Most of This is Because of You
/Some of you know my strong suits and weak spots, with the glaring soft spot being my inability to spell. So imagine my surprise when I found out that this coming Thursday, the 28th, I will be awarded the Distinguished Alumni of the Year award from my undergrad university, Grand View. It took me five attempts to spell distinguished correctly in the last sentence and three shots this time, even though I just spelled it. Yet, I will attend a dinner to speak with a couple of professors who helped bring my life into focus; hang with friends who helped me become a better person; and thank Grand View for being a space where I figured some stuff out.
I would love to say I'm humbled by this, but again, if you know me, you know I have always had confidence. I have never understood the notion that confident people should be something other than sure. But that doesn't mean I can't express what this means. I am honored that I have been found worthy. I teared up quite a few times thinking about how my friends, family, educators, past supervisors, co-workers, and the clients I served felt I needed recognition for my work. It's incredible to have proof that you are having the type of impact you want to have on others and the communities you have worked in.

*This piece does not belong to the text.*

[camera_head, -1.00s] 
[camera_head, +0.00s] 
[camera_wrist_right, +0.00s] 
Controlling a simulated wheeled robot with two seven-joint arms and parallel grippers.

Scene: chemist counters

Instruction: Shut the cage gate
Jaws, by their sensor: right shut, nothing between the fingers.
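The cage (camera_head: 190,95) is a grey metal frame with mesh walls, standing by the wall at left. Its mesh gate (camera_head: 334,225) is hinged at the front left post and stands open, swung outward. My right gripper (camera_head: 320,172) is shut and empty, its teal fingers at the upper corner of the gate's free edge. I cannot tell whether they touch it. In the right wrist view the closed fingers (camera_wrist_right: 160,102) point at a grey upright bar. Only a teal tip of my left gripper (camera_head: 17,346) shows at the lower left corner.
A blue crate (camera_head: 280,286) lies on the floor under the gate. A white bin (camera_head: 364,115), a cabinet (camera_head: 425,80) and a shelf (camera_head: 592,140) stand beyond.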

There was never a guarantee I would have worked through all my shortcomings and personal demons to be considered distinguished. I'm brash and often clash with authority. I can be uncompromising on issues and dismissive at times. I'm also passionate, deeply compassionate, thoughtful, and considerate. The question is: how did one side grow and the other side shrink? And that's a big question for me and many others in society to figure out. Before I take a moment to answer that inquiry: a big mistake many successful people make is never considering how they beat the odds and grew the best parts of themselves, while shrinking the less-than-stellar ones. They often talk as if success was written in the stars. It is not, and there is a version of me that will never make it to this award banquet. I want to respect that notion; it's the most crucial notion I carry. There is a version of John that is not good for his community, and remembering that helps to ensure that version never finds its way back into my thinking.

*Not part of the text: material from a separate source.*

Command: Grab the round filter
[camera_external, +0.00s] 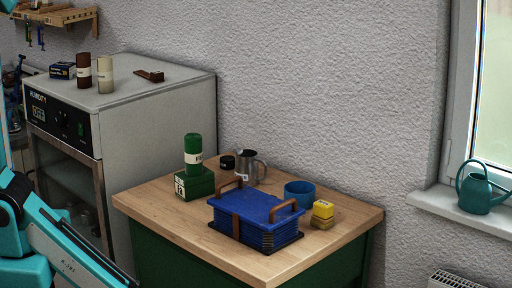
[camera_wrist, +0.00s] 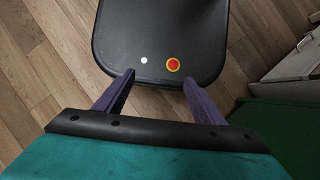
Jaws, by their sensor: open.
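I cannot tell for sure which is the round filter. My gripper (camera_wrist: 158,78) is open and empty, its two purple fingers spread, with both discs just beyond and between the tips in the wrist view. The height of the fingers above the surface is hard to judge. In the external view my teal arm shows at the lower left, and the gripper and discs are out of sight.
The black surface (camera_wrist: 150,25) stands over a wooden floor (camera_wrist: 45,60). A wooden-topped green bench (camera_external: 150,205) holds a blue handled box (camera_external: 257,208), a green jar (camera_external: 193,150), a metal jug (camera_external: 247,168), a blue bowl (camera_external: 300,192) and yellow blocks (camera_external: 323,210). A humidity cabinet (camera_external: 150,115) stands left.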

So why am I here and excited about Thursday- well, the simple answer is because of a lot of you. Whether it was those professors and friends in college, who saw traits of my personality that I did not see in myself and helped them grow. Or audience members and readers, who shared their stories with me, after I shared mine, and gave me confirmation that storytelling worked better than PowerPoint. Or supervisors, who guided my passion instead of fighting it, Or co-workers, who bought into the idea we can do better for our clients. Or my wife, who constantly reinforced that I could do social work the way I wanted, if I kept advocating, growing, and pushing. Or the clients, my greatest teachers about resiliency, belonging, compassion, and the notion that laughter and fun have to be a part of life.
Time and time again, people have reinforced my mission, my personality, or my view of the world by simply being in my orbit. Is that luck or skill or a whole lot of both? My guess is figuring out that answer is a complex math equation with too many variables to solve. It's been fantastic working with so many staff to better the communities I call home and with clients who, like me, just want to better themselves. I don't look in the mirror and see distinguished. I see a lot of unfinished work in my home community and myself. Yet one of the few truths I know is that I would not have Thursday night without you and your impact on how I interact with the world. I thank you for that, thank you for allowing me to tell my stories, to work alongside you, to grow under your leadership, to consider you a friend, and most of all, thank you for helping this version of John grow. Apparently, it's the distinguished model.